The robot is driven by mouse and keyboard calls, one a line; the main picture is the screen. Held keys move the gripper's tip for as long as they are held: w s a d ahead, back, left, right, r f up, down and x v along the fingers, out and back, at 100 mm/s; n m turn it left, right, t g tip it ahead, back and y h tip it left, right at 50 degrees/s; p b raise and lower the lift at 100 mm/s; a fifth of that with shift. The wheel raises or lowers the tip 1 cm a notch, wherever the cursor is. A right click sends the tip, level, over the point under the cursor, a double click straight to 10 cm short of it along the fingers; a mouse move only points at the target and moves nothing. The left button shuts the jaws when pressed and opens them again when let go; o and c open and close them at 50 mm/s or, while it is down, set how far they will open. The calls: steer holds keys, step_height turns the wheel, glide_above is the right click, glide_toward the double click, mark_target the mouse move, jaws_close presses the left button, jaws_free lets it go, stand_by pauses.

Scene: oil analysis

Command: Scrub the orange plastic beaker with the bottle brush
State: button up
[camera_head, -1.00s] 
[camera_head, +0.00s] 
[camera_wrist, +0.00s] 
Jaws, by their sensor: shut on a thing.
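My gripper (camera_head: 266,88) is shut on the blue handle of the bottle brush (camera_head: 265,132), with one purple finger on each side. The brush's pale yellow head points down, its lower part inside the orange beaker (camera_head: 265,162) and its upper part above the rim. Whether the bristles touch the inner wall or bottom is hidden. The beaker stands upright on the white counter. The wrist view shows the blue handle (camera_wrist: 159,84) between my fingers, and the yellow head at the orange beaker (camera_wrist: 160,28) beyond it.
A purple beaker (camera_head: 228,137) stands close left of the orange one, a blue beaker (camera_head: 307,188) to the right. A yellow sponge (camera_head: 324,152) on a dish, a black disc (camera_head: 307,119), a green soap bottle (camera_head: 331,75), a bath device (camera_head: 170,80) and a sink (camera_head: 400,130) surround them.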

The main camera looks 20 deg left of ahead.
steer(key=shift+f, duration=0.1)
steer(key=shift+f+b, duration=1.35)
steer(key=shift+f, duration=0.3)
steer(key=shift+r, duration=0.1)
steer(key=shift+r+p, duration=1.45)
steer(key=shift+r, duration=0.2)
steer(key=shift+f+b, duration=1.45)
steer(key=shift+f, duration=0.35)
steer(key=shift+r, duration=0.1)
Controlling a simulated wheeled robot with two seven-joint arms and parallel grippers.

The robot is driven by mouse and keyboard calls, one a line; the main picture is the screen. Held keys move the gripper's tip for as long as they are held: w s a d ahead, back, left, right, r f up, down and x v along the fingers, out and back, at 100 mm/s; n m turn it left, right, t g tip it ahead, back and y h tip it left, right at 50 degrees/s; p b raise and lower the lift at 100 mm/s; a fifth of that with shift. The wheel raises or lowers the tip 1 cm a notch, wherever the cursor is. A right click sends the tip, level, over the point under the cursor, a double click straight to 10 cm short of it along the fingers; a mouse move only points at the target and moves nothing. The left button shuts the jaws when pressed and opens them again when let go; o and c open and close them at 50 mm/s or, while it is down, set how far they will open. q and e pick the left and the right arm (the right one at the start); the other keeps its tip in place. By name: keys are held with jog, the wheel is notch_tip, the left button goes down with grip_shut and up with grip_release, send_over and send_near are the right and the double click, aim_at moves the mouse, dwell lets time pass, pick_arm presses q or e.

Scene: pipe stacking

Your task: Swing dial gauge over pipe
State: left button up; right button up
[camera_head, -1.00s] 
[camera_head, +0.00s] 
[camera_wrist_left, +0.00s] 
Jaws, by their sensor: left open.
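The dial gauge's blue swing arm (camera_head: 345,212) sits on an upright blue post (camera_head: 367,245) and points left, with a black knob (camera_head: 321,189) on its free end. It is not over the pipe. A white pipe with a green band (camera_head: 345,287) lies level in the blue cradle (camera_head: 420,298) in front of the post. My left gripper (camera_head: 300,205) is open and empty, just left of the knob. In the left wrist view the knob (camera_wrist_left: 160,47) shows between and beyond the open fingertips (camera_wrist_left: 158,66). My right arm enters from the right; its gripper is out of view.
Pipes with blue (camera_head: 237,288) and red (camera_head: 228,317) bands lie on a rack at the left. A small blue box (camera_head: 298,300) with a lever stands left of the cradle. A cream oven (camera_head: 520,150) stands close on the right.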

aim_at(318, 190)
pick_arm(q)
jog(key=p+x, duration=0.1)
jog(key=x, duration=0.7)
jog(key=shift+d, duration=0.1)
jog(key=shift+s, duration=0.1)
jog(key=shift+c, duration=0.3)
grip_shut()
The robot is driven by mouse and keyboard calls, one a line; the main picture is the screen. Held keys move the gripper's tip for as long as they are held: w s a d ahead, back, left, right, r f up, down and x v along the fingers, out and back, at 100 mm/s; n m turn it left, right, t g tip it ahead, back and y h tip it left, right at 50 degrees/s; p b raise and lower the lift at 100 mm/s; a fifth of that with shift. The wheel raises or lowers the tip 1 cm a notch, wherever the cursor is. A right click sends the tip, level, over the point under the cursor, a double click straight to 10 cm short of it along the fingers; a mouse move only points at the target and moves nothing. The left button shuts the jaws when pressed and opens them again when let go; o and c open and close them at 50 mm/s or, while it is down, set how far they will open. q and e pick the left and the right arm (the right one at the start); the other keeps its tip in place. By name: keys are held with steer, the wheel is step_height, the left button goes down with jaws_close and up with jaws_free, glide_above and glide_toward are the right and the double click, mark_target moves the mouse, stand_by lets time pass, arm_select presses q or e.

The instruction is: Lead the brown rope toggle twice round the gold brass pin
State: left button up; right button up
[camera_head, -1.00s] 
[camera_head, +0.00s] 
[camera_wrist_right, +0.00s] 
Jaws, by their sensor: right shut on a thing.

☆ ☆ ☆ ☆ ☆

Using the entries above, find all lines with "Scene". Copy them.

**Output for this task**
Scene: oil analysis
Scene: pipe stacking

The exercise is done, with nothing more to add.